In what was surely a record for a visiting head of government, Churchill stayed at the White House for much of three weeks, strategizing, smoking, and drinking late with FDR, bending the President to his own night owl habits. Churchill was a demanding house guest and predictably annoyed a prim Eleanor Roosevelt, who thought the loquacious [wordy] British *imperialist a sometimes less than ideal influence on her husband, both in politics and personal habits.  Beyond Eleanor, Churchill’s visit was a public relations smash. FDR had him stand on a chair in his crowded office so all the White House press could see the premier. Churchill joined FDR on the White House balcony on Christmas Eve to help light the National Christmas Tree. He later magisterially addressed a joint session of Congress, which thrilled to his recitation of Britain’s defiance of Hitler during the Blitz. Churchill accompanied FDR to a wreath laying at Mt. Vernon, honoring the American Founding Father [George Washington] who had defeated the British monarchy in a war for independence. And Churchill accompanied FDR twice to church, once on Christmas, and once on New Year’s Day.  [* imperialism is the practice of one country controlling other countries, usually by force; the British controlled India and large parts of Africa]

FDR was more of a faithful churchman than Churchill, who reputedly had likened himself to a “flying buttress” who supported the church from the “outside.” But both were reared in a similar Anglican faith, accustomed to the Book of Common Prayer, and to the great old Anglo and American hymns. Both appreciated the majesty and symbolism of public worship, especially in war time, in vivid contrast to the pagan Fascism of their enemies. At their August 1941 meeting in the North Atlantic, Churchill had organized worship aboard HMS Prince of Wales and had selected “grand hymns” for the “church parade”: “Onward Christian Soldiers,” “O God Our Help in Ages Past,” and “Eternal Father Strong to Save.” Churchill wept and later remembered it as a “great hour to live.” FDR recalled to his son that singing “Onward Christian Soldiers” had “cemented us.” Whatever the level of his personal faith, Churchill portrayed the world struggle as “Christian civilization” against Nazi darkness.

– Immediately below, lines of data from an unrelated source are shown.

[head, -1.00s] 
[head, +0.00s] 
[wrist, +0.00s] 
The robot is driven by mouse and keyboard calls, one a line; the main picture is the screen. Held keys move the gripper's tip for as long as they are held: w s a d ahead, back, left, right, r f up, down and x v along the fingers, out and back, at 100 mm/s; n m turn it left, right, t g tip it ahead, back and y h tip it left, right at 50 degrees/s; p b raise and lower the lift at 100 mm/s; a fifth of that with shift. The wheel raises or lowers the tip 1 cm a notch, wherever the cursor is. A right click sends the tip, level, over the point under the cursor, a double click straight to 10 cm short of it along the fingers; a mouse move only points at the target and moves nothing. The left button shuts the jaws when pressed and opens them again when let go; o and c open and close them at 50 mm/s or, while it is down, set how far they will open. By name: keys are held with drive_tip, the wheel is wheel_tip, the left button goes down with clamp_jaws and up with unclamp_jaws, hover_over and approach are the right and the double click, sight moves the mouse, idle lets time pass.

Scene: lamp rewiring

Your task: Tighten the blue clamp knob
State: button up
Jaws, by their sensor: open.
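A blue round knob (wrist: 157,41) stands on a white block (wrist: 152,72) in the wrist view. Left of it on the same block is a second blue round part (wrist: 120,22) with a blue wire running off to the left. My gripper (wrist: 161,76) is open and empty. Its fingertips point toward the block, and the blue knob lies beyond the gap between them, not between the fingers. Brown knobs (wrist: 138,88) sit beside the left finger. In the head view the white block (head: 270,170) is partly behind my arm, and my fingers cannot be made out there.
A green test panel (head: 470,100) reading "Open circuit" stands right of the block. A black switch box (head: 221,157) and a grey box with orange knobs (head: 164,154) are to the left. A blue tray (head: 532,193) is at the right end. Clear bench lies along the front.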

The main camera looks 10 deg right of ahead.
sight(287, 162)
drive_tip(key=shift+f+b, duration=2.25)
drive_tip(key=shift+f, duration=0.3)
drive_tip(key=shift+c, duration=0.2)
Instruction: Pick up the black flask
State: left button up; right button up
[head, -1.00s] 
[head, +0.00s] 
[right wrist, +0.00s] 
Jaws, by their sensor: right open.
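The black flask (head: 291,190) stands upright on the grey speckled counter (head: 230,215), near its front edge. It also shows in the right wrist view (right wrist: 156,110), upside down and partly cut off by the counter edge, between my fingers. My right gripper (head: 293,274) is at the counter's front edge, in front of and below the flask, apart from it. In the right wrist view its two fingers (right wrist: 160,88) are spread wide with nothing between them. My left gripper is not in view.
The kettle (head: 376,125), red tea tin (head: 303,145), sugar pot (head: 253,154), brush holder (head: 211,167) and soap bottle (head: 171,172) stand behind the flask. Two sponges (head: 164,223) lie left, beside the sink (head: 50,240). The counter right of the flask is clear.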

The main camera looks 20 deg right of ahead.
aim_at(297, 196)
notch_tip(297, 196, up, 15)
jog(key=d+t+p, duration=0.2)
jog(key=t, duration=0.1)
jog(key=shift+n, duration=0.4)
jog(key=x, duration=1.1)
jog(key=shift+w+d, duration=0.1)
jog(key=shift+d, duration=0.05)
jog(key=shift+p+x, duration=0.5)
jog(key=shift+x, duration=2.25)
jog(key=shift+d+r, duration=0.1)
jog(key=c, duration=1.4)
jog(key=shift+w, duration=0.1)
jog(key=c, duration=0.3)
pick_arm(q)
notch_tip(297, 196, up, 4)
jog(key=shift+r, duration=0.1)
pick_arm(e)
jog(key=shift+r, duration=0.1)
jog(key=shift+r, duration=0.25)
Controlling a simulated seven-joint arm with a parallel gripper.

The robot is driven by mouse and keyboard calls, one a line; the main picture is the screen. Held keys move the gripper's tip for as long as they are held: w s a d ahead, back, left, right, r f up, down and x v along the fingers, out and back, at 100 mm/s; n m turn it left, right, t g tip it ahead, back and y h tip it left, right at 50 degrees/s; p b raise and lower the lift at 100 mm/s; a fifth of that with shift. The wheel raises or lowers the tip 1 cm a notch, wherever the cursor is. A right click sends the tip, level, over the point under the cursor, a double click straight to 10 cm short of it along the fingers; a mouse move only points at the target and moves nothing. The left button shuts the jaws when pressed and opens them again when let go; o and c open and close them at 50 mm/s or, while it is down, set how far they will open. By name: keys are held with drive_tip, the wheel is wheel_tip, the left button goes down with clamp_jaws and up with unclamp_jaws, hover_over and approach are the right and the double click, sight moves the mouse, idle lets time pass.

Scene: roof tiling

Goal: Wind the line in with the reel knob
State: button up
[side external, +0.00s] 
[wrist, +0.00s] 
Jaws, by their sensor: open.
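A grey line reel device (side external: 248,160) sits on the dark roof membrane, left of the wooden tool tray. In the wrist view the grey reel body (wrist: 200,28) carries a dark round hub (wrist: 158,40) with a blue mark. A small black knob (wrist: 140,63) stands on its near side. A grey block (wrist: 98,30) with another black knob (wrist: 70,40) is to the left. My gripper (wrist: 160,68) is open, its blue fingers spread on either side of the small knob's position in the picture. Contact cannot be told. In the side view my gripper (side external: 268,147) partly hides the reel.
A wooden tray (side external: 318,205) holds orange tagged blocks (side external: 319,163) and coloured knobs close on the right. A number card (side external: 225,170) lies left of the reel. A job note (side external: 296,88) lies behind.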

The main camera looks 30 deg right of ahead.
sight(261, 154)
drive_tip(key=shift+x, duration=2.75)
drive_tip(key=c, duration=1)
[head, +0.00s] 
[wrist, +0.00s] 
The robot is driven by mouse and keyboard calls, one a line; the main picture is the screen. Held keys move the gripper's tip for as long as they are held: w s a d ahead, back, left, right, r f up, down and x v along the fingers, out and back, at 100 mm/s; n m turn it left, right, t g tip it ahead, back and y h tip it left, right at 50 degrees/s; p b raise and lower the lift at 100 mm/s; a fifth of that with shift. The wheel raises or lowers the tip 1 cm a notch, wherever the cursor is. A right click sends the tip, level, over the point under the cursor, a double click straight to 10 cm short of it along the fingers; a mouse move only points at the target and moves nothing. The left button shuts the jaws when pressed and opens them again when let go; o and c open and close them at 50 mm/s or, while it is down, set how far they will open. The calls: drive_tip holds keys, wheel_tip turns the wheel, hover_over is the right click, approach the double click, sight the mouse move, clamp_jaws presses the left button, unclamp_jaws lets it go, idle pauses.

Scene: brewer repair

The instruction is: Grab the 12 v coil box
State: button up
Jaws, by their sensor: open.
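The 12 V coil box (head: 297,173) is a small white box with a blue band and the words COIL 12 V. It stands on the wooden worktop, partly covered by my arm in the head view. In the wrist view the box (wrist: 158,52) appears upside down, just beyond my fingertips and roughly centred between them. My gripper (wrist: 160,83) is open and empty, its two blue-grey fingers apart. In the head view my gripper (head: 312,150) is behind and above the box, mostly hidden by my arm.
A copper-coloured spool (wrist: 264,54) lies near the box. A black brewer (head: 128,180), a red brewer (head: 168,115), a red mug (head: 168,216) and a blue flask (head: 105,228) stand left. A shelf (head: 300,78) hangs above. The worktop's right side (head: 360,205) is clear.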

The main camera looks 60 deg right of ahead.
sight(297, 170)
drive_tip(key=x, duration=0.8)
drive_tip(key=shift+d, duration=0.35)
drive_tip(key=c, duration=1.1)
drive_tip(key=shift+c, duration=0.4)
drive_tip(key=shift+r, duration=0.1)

Now the host four months later and himself a sublime practitioner of civil religion, FDR carefully chose where he and his British visitor would worship. During the Christmas Eve tree lighting on the White House south lawn, the Marine Band had performed “Joy to the World” and the “Hallelujah Chorus” from Handel’s “The Messiah.” On Christmas Day, FDR took Churchill to Foundry Methodist Church, about a mile north of the White House. “I like to sing hymns with the Methodys,” FDR has once chirpily explained of his sometime attendance at Foundry, despite his being Episcopalian. Various dignitaries joined them, including Army Chief of Staff General George Marshall and Vice President Henry Wallace. The minister prayed for “those who are dying on land and sea this Christmas morning.” Churchill later remembered of the service: “Certainly there was much to fortify the faith of all who believe in the moral governance of the universe.” Surprisingly, it was the first time Churchill ever heard “O Little Town of Bethlehem,” written 75 years earlier by a Philadelphia pastor while visiting the Holy Land during Christmas. Memorably, the hymn declares: “Yet in thy dark streets shineth the everlasting light; the hopes and fears of all the years are met in thee tonight.” According to McCullough’s book, both FDR and Churchill typically “sang lustily, if not exactly in tune.”

A week later, on New Year’s Day, FDR took Churchill to Christ Episcopal Church in Alexandria, where George Washington and Robert E. Lee regularly worshiped. There Churchill again shed tears when he heard for the first time another song, “The Battle Hymn of the Republic,” which he later instructed be played at his funeral, in 1965. Strangely, McCullough’s book, though named after “O Little Town of Bethlehem,” never mentions it was sung at Foundry Methodist. Instead, the book includes a photo of Churchill and FDR departing Christ Episcopal Church, without explaining they were there a week after Christmas.

Compensating for that oversight, McCullough’s book includes a DVD of the Mormon Tabernacle Choir singing Christmas music, with McCullough narrating. Fewer than 40 pages, In the Dark Streets Shineth: A 1941 Christmas Eve Story offers a pleasing remembrance of a very dark moment in the world, when the light of Christmas was especially needed.

Mark Tooley is president of the Institute on Religion and Democracy in Washington, D.C. and author of “Taking Back the United Methodist Church.”